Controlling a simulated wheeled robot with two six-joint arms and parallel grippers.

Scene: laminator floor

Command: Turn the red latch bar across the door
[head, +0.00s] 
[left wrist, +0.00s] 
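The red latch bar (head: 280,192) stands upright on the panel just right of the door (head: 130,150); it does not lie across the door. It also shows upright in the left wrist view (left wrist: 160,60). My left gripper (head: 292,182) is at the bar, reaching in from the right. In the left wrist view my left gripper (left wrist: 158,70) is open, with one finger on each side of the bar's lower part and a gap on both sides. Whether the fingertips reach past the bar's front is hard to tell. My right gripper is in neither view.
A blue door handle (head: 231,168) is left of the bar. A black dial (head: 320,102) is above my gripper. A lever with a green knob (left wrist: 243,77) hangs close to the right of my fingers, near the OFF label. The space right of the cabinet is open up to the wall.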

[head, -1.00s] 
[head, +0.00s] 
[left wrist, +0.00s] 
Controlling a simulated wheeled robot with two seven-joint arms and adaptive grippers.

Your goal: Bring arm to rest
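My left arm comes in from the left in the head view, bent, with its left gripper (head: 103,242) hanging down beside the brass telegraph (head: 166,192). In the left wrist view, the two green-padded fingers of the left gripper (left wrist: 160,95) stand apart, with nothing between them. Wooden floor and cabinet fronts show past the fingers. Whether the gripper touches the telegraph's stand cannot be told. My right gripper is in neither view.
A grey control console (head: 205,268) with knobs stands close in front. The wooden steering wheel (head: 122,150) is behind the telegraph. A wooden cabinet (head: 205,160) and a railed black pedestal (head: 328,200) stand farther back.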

※ ※ ※

Job: Look through the data and gather every line with the string "arms" in it.

Result:
Controlling a simulated wheeled robot with two six-joint arms and parallel grippers.
Controlling a simulated wheeled robot with two seven-joint arms and adaptive grippers.

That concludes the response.